Detroit’s Charles H. Wright Museum of African American History, and the Henry Ford Museum in Dearborn will host the events, expected to be attended by large crowds, and stamp collectors from all over the country. “Stamp collectors and other people travel to events like this because they want to be part of history,” noted, Don Neal, editor of a newsletter dedicated to stamps related to Black history.
Dubbed the National Day of Courage, the dedication ceremony will begin at 7:30 a.m. at the Henry Ford Museum, followed by the First-Day-of-Issue stamp event at 10:45 a.m., where attendees will be granted the first opportunity to purchase the stamps.
Harvard professor and scholar, Henry Louis Gates, Parks biographers Douglas Brinkley and Jeanne Theoharis, plus Newsweek editor, Eleanor Clift, are all expected to share words at the ceremonies.

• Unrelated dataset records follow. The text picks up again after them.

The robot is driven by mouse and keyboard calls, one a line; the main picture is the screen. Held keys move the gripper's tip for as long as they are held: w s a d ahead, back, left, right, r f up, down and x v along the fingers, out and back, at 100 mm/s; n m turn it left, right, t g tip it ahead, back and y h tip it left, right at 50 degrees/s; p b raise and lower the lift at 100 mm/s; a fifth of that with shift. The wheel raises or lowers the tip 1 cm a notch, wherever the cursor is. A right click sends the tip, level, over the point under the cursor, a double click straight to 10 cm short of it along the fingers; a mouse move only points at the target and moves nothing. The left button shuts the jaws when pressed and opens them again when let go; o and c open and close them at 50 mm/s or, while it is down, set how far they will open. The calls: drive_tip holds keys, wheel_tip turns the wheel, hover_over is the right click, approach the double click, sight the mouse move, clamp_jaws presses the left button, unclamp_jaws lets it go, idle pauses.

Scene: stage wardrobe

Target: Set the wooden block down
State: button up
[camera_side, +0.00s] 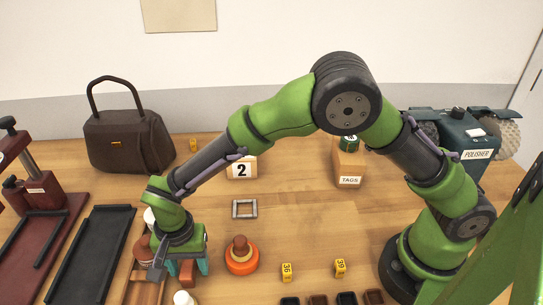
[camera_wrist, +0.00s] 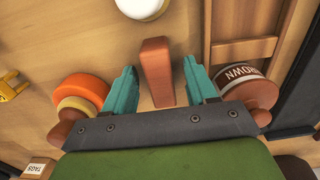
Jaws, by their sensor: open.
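The wooden block (camera_wrist: 157,72) is reddish brown and sits between the two teal fingers of my gripper (camera_wrist: 161,68) in the wrist view. The fingers are open, with a gap showing on each side of the block. In the side view my gripper (camera_side: 187,262) is low over the table at the lower left, and part of the block (camera_side: 187,273) shows between its fingers. The block appears to rest on the wooden table (camera_side: 300,220); its underside is hidden.
An orange round pot (camera_side: 241,258) stands close to my gripper, with a jar labelled BROWN (camera_wrist: 245,85) on the other side. A black tray (camera_side: 92,255) lies left. An empty small frame (camera_side: 245,209) lies behind.

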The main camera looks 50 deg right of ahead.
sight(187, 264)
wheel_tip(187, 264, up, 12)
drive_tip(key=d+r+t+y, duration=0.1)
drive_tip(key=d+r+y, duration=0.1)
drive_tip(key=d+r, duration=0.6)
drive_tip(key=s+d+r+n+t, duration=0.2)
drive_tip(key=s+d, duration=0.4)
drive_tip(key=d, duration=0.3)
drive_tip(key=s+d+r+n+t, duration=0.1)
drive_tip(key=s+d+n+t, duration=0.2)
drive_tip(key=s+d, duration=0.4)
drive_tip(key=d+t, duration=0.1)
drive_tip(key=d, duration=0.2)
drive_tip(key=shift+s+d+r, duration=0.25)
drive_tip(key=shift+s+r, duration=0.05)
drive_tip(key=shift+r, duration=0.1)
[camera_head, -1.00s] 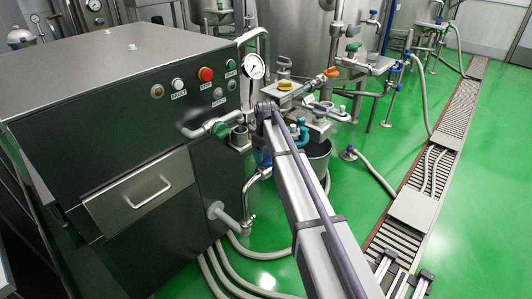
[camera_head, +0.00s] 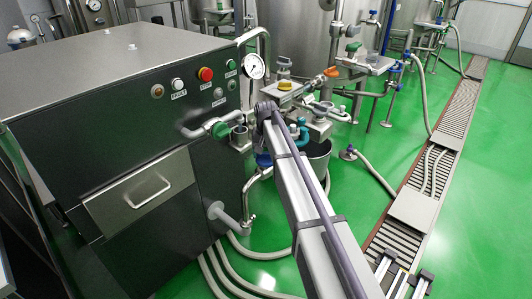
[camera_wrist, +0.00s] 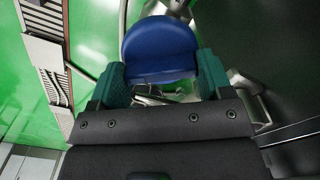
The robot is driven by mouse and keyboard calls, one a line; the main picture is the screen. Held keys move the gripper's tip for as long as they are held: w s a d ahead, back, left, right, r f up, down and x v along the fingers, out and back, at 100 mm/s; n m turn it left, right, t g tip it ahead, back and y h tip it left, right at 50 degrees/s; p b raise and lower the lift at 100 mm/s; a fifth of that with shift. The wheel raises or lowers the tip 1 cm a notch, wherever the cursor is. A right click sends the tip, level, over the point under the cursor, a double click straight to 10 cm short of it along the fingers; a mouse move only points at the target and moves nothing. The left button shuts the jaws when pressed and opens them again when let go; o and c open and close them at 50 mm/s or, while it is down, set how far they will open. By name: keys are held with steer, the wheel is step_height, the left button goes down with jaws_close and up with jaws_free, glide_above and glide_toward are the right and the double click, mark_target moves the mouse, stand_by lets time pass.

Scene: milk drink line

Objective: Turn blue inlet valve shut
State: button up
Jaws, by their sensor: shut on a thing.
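The blue inlet valve handle (camera_wrist: 160,46) is a flat, rounded blue plate in the wrist view. My gripper (camera_wrist: 161,70) has its two teal fingers on either side of the handle's lower part and is shut on it. In the head view, a piece of the blue handle (camera_head: 263,160) shows just left of my arm, beside the dark machine cabinet. My arm hides most of the gripper there. The valve's body and stem are largely hidden.
The dark cabinet (camera_head: 130,150) with buttons fills the left. A pressure gauge (camera_head: 253,67), pipework and a valve with a yellow handle (camera_head: 285,86) stand behind my arm. A grey bucket (camera_head: 318,160) is right of it.

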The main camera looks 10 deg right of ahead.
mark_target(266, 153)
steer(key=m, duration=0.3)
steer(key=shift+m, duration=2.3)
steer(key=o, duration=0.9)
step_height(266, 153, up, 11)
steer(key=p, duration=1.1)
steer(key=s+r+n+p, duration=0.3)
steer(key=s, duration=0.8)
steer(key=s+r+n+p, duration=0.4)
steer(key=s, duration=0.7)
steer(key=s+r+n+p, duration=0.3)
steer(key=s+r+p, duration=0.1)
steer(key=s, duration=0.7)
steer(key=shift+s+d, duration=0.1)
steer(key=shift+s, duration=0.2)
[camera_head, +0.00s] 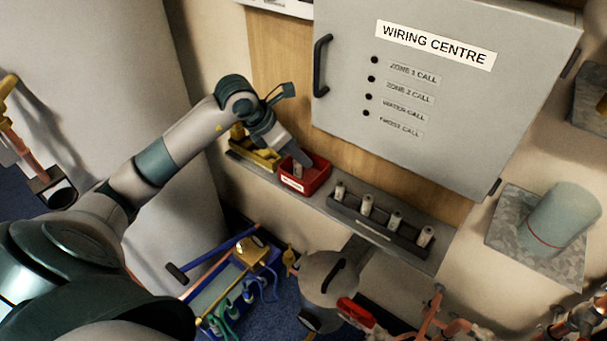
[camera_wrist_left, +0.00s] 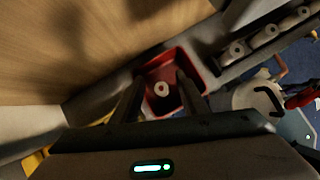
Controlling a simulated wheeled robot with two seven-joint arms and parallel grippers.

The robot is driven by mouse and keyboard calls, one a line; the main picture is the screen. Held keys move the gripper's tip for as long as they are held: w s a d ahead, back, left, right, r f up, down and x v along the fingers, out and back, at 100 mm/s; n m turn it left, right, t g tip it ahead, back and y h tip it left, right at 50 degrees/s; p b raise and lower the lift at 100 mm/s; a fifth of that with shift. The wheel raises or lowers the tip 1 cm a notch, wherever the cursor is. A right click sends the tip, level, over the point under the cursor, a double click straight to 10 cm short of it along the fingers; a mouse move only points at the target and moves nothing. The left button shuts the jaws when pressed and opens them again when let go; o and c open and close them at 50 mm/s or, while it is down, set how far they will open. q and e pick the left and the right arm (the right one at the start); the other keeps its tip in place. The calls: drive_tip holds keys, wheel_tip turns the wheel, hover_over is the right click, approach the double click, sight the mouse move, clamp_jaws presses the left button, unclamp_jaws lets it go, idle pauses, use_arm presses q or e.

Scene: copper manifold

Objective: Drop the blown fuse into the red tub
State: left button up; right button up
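The red tub (camera_head: 318,181) sits on the grey shelf below the wiring centre cabinet and has a white label on its front. A pale cylindrical fuse (camera_head: 297,171) shows in the tub, below my left gripper (camera_head: 299,160). In the left wrist view the tub (camera_wrist_left: 171,68) surrounds the fuse (camera_wrist_left: 161,88), which is seen end-on between the two fingers. My left gripper (camera_wrist_left: 160,95) is open over the tub, with a gap on each side of the fuse. Whether the fuse touches the tub floor is hard to tell. My right gripper is not in view.
A black holder (camera_head: 375,226) with several pale fuses stands to the right on the shelf. The grey cabinet (camera_head: 440,100) hangs above. A blue tool tray (camera_head: 215,290) lies below.

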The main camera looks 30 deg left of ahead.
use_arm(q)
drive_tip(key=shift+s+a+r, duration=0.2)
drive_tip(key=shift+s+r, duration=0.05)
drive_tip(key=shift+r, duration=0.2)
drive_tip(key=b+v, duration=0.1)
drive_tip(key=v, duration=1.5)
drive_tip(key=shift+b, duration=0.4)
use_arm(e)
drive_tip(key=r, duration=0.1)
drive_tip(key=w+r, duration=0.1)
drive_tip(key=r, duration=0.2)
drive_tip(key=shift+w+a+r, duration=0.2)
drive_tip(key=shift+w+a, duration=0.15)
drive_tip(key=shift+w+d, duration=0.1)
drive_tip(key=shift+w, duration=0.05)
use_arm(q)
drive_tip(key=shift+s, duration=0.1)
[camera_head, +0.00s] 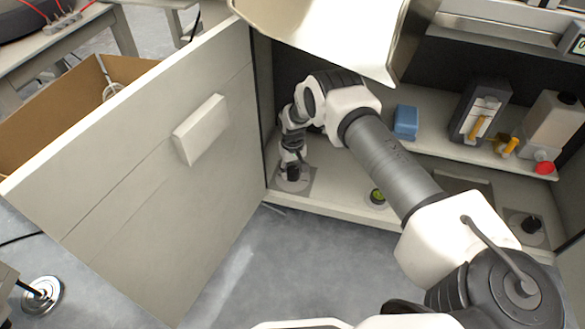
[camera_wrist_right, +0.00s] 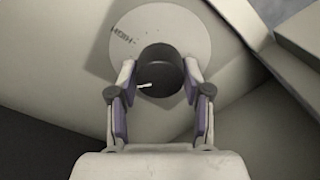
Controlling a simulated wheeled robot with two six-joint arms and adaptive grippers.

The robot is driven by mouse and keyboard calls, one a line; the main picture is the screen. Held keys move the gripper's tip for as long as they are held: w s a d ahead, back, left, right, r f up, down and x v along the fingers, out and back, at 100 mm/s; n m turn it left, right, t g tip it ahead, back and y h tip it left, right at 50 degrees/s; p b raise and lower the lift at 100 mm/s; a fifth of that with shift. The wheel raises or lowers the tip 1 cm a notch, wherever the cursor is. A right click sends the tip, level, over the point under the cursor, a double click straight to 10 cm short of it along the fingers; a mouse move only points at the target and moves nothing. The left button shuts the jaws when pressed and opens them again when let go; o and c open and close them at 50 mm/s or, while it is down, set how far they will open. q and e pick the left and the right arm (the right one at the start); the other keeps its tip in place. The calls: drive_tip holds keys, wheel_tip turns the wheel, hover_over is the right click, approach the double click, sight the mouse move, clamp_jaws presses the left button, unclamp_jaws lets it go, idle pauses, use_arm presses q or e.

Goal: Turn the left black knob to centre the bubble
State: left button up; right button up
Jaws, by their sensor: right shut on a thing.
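The left black knob (camera_head: 293,174) stands on the cabinet floor near the open door's hinge side. My right gripper (camera_head: 292,158) reaches down onto it and is shut on it. In the right wrist view the knob (camera_wrist_right: 160,75) sits between the two fingers, with a short white mark on it and a round pale plate (camera_wrist_right: 160,32) with dark lettering around it. A small round level with a yellow-green face (camera_head: 377,196) lies to the right on the cabinet floor; its bubble is too small to place. My left gripper is not in view.
The open cabinet door (camera_head: 140,170) fills the left side. A second black knob (camera_head: 531,225) stands on the right of the cabinet floor.

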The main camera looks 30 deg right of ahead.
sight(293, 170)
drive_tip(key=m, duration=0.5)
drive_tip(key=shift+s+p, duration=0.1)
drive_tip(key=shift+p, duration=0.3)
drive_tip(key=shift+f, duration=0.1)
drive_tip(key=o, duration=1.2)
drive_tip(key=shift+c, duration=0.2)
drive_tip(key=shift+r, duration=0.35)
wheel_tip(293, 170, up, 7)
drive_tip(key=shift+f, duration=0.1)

Parks is known as one of the figures credited with leading one of the most pivotal moments in the Civil Rights Movement. In 1955, she refused to give her seat to a white man, and move to the “colored section,” while riding a bus in Montgomery, Ala. “Why don’t you stand up?” she responded when asked to move. “I don’t think I should have to stand up.”
Police were called, and she was arrested.
Although others before her had taken similar steps in 1946, and in 1955, NAACP organizers believed that she was best suited to challenge the system in a legal case.
The national example of defiance against racial discrimination cost Parks her job at a department store, and resulted in her husband resigning from his position, after being blocked from talking about his wife’s legal case.
The couple moved to Hampton, Va. in 1957, where Parks found work as a hostess. A year later, she moved to Detroit and worked as a seamstress for the eight years, before taking a job as a secretary for Black U.S. Representative John Conyers, a position she held until 1988.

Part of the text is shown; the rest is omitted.